Firearms are not part of everyday life in Britain. Apart from the occasional armed police officer scattered across city centers and airports, we rarely even see guns. But despite this, I know a lot about guns. I could tell you the difference between the sound of an assault rifle and a pistol, or talk about the pros and the cons between using the AK-47 over the UMP. And these aren’t just fictional tools we see in the latest video games, but real-life weapons of war designed to kill other humans. Video games have taught me a lot about different weapons, but should they use exact digital replicas of real-life guns?
Video games, and shooters especially, have an interesting relationship to realism. While hiding behind cover or touching a medkit can somehow heal multiple gunshot wounds, the weapons used to inflict those wounds are needlessly realistic and often licensed from real weapon manufacturers. As shown by a 2013 article from Eurogamer, the arms dealer profit overwhelming from the relationship, being paid by the studio, and in return receiving what is essentially free advertising for their weapon. These deals are nearly always hidden, with game developers paying undisclosed amounts to use the name and branding of popular or recognizable weapons.
These deals also stipulate how the weapon should be presented too. Small arms manufacturers don’t want their killing tool to be shown in a negative light. Normally this means they want their weapon only in the hands of the good guys.
Incredibly Detailed Killing Machines
Like racing games, fans of the product can see the effort that went into realizing its digital depiction. The level of detail in the design, implementation and use in game is extremely impressive with several vehicles and firearms looking identical to their real-life counterpart. But unlike cars, guns have only a few very specific uses.
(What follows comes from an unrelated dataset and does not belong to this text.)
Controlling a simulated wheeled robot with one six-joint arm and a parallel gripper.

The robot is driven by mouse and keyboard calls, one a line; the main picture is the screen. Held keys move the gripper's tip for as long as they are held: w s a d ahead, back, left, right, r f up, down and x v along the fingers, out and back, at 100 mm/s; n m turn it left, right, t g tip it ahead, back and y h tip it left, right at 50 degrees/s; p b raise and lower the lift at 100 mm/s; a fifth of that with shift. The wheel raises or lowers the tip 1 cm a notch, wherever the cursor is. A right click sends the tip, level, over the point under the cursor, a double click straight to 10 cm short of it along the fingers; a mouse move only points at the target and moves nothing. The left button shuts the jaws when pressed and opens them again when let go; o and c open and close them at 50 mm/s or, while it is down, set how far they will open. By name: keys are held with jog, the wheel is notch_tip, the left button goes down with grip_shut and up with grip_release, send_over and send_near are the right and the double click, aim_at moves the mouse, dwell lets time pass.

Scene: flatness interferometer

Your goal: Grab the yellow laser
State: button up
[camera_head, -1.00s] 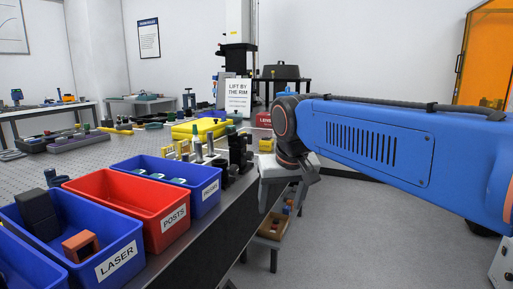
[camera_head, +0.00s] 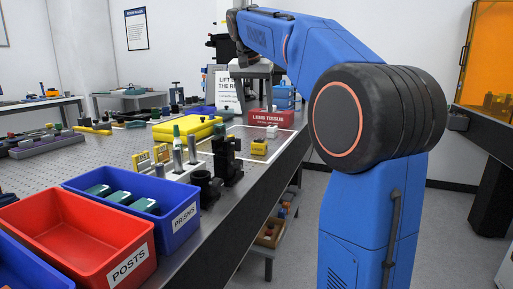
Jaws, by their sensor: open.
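A small yellow block (camera_head: 259,147), which looks like the yellow laser, sits on a pale outlined patch near the right edge of the long perforated bench. Two yellow labelled pieces (camera_head: 152,157) stand farther left, behind the blue prisms bin. My gripper (camera_head: 251,70) is at the end of my blue arm, raised above the far part of the bench, behind and above the small yellow block and well apart from it. It is open, with nothing seen in it. Its fingertips are small and hard to make out.
A posts holder with black mounts (camera_head: 226,155) stands left of the small block. A red lens tissue box (camera_head: 265,117) is behind it, and a large yellow case (camera_head: 187,129) lies to the left. A red posts bin (camera_head: 80,235) and blue prisms bin (camera_head: 175,220) are in front.

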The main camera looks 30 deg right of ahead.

There is an epidemic of mass shootings and other gun-related deaths happening in the United States right now, and while the British news only filters in the most prolific or disrupting cases, it’s not hard to see how common the problem is. And weapon manufacturers that get paid by the biggest games studios also profit from these tragedies. Gun sales even historically go up after mass shootings as more people become scared.
No matter where you stand on the Second Amendment debate, it’s difficult to argue that these multimillion dollar companies need any free advertising. These companies that fund one of the biggest lobbying platforms in America and knowingly profit from heinous acts of cruelty and don’t need this advertising to remind you how fun their guns are to shoot.
Video game companies can seemingly use weapon designs free of charge, as long as they don’t use their names or brands, but the inspiration of the design is still very evident. Even if you don’t know much about real guns, you’ll probably recognize them from other video games that have paid for the license. Encouraging players to think of weapons that they could physically own as nothing but an exciting toy is dangerous and unnecessary. Video games don’t cause mass shootings but using actual firearm licenses in them can help create more solid basis of knowledge of real-life weapons that a fantasy weapon would have.
We would enjoy all these games just as much if the weapons they used were not exactly based on real killing machines. The games would even have more of a unique personality as they move anyway from the constraints of real firearm design and allow their designs to create something different and exclusive.
Some games do avoid using real-world weapons. Overwatch‘s focus on its heroes makes each unique weapon a reflection of their wielder rather than something designed for anyone to kill with. EA claimed not to buy any weapon licenses for Battlefield 4, but infamous designs like the AK and FAMAS still appeared in its arsenal. Call of Duty: Blacks Ops 4‘s futuristic setting allowed them to implement unlicensed weapons but its designs were still obviously heavily influenced by actual military ordnance. Fortnite, one of the biggest games of the generation, doesn’t even want to look like a military shooter, but still includes a selection of guns that look remarkably like actual products, such as the SCAR.
Likewise, Player Unknown’s Battlegrounds, the second biggest battle royale on the market, has always adopted a more “realistic” feel, complete with an arsenal of real-life (or similarly inspired weaponry) including the same SCAR found in Fortnite. Tom Clancy games, like the books, are infamous for the care put into faithfully glamorizing their weapons and including all the biggest names and brands in intricate detail. And while the name brand weapons can foster a sense of authenticity that a Tom Clancy game or Call of Duty might need otherwise, it might not be worth paying those companies for it.
These are titles you probably play and enjoy. You probably even have a favorite weapon in them. I’m not calling for an end to violence in video games, but an end to needlessly fetishizing real world weaponry for the sake of realism. You don’t need a real gun to enjoy the tactics and tension of a military shooter, nor does it add much realism when the fundamental mechanics of the game are so fanciful.
Shooters aren’t trying to make a political point with their depiction of real-life guns. They are paying vast and unethical companies huge sums of money to act as their advertisers. The money that goes into these companies is used to pay politicians and lobby groups to continue the cycle of violence and profit. Video games don’t have to be part of that.